[begin Dataset excerpt]

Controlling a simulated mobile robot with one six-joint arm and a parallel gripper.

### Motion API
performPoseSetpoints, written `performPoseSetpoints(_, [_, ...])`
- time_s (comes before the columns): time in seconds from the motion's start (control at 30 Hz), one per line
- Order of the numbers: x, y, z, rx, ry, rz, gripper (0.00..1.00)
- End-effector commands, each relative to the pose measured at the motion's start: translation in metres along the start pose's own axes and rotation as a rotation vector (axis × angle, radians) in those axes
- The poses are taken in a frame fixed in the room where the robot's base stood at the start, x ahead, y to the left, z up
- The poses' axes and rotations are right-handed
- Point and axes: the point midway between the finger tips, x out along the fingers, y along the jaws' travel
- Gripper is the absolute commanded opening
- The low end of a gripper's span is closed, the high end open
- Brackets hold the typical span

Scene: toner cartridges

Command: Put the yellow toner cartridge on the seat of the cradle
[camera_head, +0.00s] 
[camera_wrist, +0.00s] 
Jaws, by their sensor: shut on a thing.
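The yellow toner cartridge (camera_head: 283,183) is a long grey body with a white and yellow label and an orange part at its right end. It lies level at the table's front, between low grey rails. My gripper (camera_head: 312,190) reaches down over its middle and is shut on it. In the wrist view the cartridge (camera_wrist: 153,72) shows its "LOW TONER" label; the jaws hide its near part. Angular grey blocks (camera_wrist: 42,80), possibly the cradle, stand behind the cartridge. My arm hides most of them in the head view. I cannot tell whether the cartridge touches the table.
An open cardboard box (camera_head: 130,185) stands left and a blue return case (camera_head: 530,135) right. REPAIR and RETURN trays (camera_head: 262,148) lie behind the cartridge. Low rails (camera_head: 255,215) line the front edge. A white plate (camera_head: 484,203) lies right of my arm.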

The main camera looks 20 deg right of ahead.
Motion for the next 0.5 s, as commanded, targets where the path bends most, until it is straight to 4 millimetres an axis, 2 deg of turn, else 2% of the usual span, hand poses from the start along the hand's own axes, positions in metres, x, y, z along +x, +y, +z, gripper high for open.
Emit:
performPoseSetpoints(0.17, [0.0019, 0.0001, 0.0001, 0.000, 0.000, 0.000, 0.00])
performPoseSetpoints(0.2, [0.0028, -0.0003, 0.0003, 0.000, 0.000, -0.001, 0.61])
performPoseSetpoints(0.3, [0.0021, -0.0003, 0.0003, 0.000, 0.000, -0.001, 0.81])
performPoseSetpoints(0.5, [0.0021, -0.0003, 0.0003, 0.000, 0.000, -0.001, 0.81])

[end Dataset excerpt]

→ Aim
Reproduce the data shown above exactly.

→ Final result
Controlling a simulated mobile robot with one six-joint arm and a parallel gripper.

### Motion API
performPoseSetpoints, written `performPoseSetpoints(_, [_, ...])`
- time_s (comes before the columns): time in seconds from the motion's start (control at 30 Hz), one per line
- Order of the numbers: x, y, z, rx, ry, rz, gripper (0.00..1.00)
- End-effector commands, each relative to the pose measured at the motion's start: translation in metres along the start pose's own axes and rotation as a rotation vector (axis × angle, radians) in those axes
- The poses are taken in a frame fixed in the room where the robot's base stood at the start, x ahead, y to the left, z up
- The poses' axes and rotations are right-handed
- Point and axes: the point midway between the finger tips, x out along the fingers, y along the jaws' travel
- Gripper is the absolute commanded opening
- The low end of a gripper's span is closed, the high end open
- Brackets hold the typical span

Scene: toner cartridges

Command: Put the yellow toner cartridge on the seat of the cradle
[camera_head, +0.00s] 
[camera_wrist, +0.00s] 
Jaws, by their sensor: shut on a thing.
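The yellow toner cartridge (camera_head: 283,183) is a long grey body with a white and yellow label and an orange part at its right end. It lies level at the table's front, between low grey rails. My gripper (camera_head: 312,190) reaches down over its middle and is shut on it. In the wrist view the cartridge (camera_wrist: 153,72) shows its "LOW TONER" label; the jaws hide its near part. Angular grey blocks (camera_wrist: 42,80), possibly the cradle, stand behind the cartridge. My arm hides most of them in the head view. I cannot tell whether the cartridge touches the table.
An open cardboard box (camera_head: 130,185) stands left and a blue return case (camera_head: 530,135) right. REPAIR and RETURN trays (camera_head: 262,148) lie behind the cartridge. Low rails (camera_head: 255,215) line the front edge. A white plate (camera_head: 484,203) lies right of my arm.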

The main camera looks 20 deg right of ahead.
Motion for the next 0.5 s, as commanded, targets where the path bends most, until it is straight to 4 millimetres an axis, 2 deg of turn, else 2% of the usual span, hand poses from the start along the hand's own axes, positions in metres, x, y, z along +x, +y, +z, gripper high for open.
Emit:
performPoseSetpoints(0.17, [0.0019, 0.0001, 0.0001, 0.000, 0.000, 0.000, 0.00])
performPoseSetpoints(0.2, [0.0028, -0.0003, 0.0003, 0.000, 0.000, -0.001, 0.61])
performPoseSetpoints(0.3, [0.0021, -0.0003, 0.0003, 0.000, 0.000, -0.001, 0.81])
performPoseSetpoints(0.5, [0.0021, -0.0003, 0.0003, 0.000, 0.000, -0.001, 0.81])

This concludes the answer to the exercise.